Anyway, I guess I am getting a little ahead of myself.

I am in Panama as an intern this summer for The Americas and the Caribbean Regional Office of UNICEF, working in the HIV/AIDS department. The work I’ll be doing is mostly compiling and assessing documents produced by the offices of the different countries that comprise the region. The past ten days have been more about getting used to Panama and being thrown into the whirlwind world of a global training orientation than about my actual internship, but now it’s going to be down to business. Of course, I’m still not completely sure what exactly that means.

Whatever it means, my bosses tell me (and I obviously agree) that the experience of being here is actually much more important that anything I will do, see, or learn inside the office.

So I walk around my neighborhood and learn about how these beautiful colonial-style streets where the buildings alternate between luxury $900 a month apartments and complete abandonment and dilapidation was the site of the US 1989 invasion of Panamá. Buildings that must have been beautiful, and buildings that housed whole families were completely bombed out. I knew the invasion happened, but I didn’t know it happened in such a residential neighborhood. Of course the attack was fiercest in the slum area a few blocks away. But still, the building across the street from my house, facing directly onto the Pacific Ocean, even in 2007 still has no roof and the walls are a mere shell. Teenage boys skateboard in the open air on what would have been the second floor.

The UNICEF office is in the former canal zone, in a building that must once have been army barracks. All the buildings here look exactly the zame. Red terra cotta roofs, off-white plaster walls, with palm trees strategically planted nearby. In almost every suburb, you still see these very present vestiges of the American presence. It is hard to imagine that it was only eight years ago that Panamanians couldn’t enter parts of their own country. Maybe that is why so many people here like to go to the Causeway Amador, a long artificial strip of land built from excess dirt dug from the canal. As you drive along, flags of many nations are flying, but not the American flag.

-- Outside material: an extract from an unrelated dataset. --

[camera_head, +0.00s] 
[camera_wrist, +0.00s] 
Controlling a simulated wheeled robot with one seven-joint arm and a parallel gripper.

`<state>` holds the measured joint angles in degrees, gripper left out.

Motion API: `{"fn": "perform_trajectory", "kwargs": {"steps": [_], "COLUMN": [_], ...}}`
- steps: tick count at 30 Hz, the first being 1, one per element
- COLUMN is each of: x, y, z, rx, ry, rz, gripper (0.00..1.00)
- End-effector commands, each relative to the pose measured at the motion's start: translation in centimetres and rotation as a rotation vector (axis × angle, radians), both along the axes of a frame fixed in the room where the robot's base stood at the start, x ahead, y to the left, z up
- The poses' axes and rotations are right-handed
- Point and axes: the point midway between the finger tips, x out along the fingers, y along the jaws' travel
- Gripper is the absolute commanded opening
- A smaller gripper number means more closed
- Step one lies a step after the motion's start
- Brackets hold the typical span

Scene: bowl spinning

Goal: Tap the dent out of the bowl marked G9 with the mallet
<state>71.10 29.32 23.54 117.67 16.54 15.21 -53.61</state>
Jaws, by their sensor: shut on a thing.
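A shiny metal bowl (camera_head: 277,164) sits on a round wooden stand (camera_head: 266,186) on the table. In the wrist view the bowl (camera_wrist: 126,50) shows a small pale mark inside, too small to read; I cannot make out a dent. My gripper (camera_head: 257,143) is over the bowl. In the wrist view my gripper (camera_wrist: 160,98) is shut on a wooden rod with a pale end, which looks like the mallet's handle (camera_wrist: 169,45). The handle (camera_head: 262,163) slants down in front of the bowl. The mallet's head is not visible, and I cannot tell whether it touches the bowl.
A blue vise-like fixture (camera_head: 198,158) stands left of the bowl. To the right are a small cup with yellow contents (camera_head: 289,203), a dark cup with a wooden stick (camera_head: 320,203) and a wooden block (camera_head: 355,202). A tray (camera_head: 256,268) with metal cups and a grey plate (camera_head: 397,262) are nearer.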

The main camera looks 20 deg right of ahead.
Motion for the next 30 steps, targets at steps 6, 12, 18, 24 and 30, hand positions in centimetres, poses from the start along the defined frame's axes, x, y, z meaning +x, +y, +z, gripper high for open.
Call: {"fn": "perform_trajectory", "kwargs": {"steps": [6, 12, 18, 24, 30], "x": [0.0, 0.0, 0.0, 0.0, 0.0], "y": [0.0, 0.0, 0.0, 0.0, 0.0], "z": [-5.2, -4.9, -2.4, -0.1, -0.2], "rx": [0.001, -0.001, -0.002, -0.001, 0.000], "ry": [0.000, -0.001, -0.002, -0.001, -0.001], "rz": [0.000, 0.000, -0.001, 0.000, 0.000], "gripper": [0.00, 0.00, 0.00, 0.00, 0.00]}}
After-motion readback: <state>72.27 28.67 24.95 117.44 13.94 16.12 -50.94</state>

This wasn’t supposed to be at all political in tone, and I certainly didn’t start out to sound so anti-American. I guess it has just been on my mind since I got here. My tour guide who showed me around the Casco Viejo (the Old Quarter, the neighborhood where I live) yesterday told me I should tell people my nationality proudly. He loves the United States, he says. When people ask me where I’m from I should say, “ES-TAD-OS UN-I-DOS!” with precise enunciation and high volume. I tried to explain that I could understand if people are angry with the U.S., that I can empathize, but he told me that they don’t understand how much we have done for this country.

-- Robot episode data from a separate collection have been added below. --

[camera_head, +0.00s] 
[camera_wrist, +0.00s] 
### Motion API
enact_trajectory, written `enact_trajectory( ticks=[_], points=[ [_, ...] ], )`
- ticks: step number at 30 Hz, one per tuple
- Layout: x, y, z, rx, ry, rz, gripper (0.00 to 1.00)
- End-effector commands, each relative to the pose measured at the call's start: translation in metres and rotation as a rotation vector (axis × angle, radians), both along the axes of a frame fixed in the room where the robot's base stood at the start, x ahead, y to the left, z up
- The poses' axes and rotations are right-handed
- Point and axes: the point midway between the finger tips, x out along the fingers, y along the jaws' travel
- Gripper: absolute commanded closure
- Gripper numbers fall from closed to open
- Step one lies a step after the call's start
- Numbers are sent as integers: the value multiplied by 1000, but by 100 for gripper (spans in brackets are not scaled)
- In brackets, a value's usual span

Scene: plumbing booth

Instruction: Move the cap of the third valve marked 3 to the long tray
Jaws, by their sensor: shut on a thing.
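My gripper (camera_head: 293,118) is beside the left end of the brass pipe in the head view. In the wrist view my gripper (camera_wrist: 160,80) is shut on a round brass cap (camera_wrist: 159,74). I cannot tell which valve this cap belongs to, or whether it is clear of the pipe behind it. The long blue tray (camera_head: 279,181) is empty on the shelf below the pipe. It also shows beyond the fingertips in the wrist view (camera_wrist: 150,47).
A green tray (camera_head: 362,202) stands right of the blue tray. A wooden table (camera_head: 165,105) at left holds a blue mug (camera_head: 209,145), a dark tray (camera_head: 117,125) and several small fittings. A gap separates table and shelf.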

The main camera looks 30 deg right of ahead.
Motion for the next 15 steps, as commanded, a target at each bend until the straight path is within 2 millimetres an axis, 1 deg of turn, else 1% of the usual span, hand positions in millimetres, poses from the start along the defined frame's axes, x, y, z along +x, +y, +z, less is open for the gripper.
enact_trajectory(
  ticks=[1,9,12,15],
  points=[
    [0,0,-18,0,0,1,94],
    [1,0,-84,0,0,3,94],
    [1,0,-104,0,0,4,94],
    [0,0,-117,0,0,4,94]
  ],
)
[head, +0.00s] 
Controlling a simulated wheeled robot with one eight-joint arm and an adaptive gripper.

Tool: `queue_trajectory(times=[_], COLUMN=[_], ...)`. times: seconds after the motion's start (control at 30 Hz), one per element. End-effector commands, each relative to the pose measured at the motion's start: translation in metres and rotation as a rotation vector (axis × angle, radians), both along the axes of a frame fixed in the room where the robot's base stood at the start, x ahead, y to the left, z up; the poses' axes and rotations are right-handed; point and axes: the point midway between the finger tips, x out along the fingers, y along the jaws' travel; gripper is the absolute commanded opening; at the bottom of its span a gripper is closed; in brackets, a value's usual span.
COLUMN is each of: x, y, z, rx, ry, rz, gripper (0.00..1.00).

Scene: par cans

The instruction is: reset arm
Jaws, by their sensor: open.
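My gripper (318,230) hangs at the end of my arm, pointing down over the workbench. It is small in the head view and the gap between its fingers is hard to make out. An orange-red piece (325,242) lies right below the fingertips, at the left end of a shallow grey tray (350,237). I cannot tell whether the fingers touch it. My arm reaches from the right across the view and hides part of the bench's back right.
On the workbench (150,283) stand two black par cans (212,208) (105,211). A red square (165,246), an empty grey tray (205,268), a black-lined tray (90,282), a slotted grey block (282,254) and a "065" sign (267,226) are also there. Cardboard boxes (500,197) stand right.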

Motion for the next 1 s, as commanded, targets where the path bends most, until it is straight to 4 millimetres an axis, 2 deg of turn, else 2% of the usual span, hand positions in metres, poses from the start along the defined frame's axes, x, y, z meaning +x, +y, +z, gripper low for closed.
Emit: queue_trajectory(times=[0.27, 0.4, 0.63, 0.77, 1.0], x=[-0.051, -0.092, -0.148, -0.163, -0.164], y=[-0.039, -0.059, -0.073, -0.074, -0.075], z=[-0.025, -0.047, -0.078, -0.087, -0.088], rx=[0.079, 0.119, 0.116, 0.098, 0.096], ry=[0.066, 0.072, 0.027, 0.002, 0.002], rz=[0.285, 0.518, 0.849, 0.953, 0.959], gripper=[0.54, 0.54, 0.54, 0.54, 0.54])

I guess there are two sides to every story, right?

To get back to how I started this long and rambling entry, all the young professionals sponsored by their governments (mostly Europeans) to work in UNICEF ended their weeklong orientation with a field visit to a project that the UNICEF Panamá office is supporting. Sidenote: UNICEF, I learned last week, doesn’t create projects of its own. Instead it supports existing NGOs and governments, so that the work can be sustainable. Sustainability is a huge problem with all well intentioned international NGOs, so I respect the organization’s attempts to provide for longer term structures of change. The only thing I haven’t really figured out yet is what exactly “support” means. What do people do? I’ll keep you updated as I learn more.

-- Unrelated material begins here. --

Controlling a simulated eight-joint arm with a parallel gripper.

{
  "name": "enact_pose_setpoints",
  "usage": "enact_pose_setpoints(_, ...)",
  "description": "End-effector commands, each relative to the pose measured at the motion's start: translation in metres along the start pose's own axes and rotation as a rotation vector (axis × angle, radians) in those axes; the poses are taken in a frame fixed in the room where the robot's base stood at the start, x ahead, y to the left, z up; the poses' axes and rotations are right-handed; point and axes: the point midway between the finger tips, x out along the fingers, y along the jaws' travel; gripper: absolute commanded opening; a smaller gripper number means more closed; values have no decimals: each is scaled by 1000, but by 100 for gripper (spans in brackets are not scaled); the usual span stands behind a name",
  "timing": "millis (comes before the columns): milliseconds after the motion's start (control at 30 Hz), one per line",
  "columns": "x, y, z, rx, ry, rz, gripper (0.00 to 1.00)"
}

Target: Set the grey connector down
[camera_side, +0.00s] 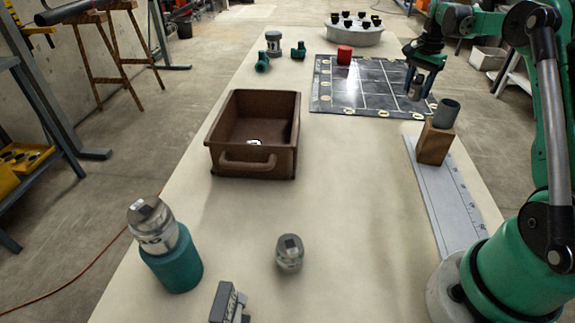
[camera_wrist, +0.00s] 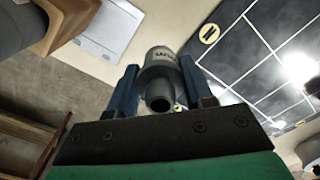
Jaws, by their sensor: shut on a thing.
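My gripper (camera_side: 417,84) is above the right part of the dark gridded mat (camera_side: 345,100), pointing down. In the wrist view its two blue fingers (camera_wrist: 158,70) are closed on both sides of the grey connector (camera_wrist: 158,92), a hollow grey cylinder with dark lettering. The held connector (camera_side: 416,92) is small and partly hidden by the fingers in the side view. It looks held over the mat's right side; I cannot tell its exact height.
A wooden block (camera_side: 435,145) bearing a grey cylinder (camera_side: 447,113) stands on the grey ruled plate (camera_side: 447,205), close to my gripper. A red cylinder (camera_side: 345,54) sits at the mat's back. A brown bin (camera_side: 283,165) is left.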

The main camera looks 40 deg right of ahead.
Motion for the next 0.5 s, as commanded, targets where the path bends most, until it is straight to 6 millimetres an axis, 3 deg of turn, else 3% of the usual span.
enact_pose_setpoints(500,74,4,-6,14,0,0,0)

But in whatever sense of the word, UNICEF supports this youth center in El Churillo, the slum that backs on my neighborhood, Casco Antiguo. They organize soccer teams, and provide computer and art classes, as well as an open door to all the children living in this violent and poor area. When we got there, about 10 children were all standing in a corner, wearing matching white polo shirts with the logo of the center, waiting to give us a dance performance. All 40 of us trooped in, and the UNICEF staff and the director of the center gave a speech. But of course most people didn’t speak Spanish, so it had to be translated. In their defense, they almost all speak the languages of the places where they are stationed, and those working in Latin America certainly do speak Spanish far better than I do, but still it was almost a caricature of the well intentioned, guilt ridden, well-educated from the developed world, convinced that they can single handedly change the world, though they cannot even speak to the people they wish to help. Can you tell that I felt wildly uncomfortable and embarrassed?

So the children danced to music that talked of the world being better if we can imagine it, and the kids were—of course—very cute. Afterwards we were able to ask questions through an interpreter again, and I found myself wondering how they could possibly work with children. “I want each one to go around and say what they want to be when they grow up,” said one person. When we finally broke up the group meeting and got a chance to talk to the kids, two little boys started playing with my digital camera, taking pictures of themselves and of me. Another participant in the orientation told me to ask them why they came to the center, hoping for a satisfying answer about how they feel safe there, how they learn things, how their parents aren’t there for them. Instead they said it was because they were supposed to. So much for that.

I guess I’m coming across quite cynically, but I just felt like the children were being forced to put on a performance, both a dancing one and one in life, that didn’t correspond to reality. I am so ready to work for all the things UNICEF stands for, the rights of all children everywhere, but the more I learn about the history of development and contemporary development work, the more difficult I find it to believe that we will ever get it right. A recent study said that 50% of all projects run by the World Bank should be classified as not having succeeded at positive change. A personal contribution feels futile, at times. But even as cynical as I was feeling that day, I was turned back into a mushy-bleeding-heart-do-gooder by the kids themselves in the end.

“My friend wants to tell you something,” said one of the little boys. “What?” I asked. “When you go home to your country, he wants you to take him with him.”

I guess that gets straight to the point. The point being that what I want is for him to want to stay, and for there to be something for him to look forward to here.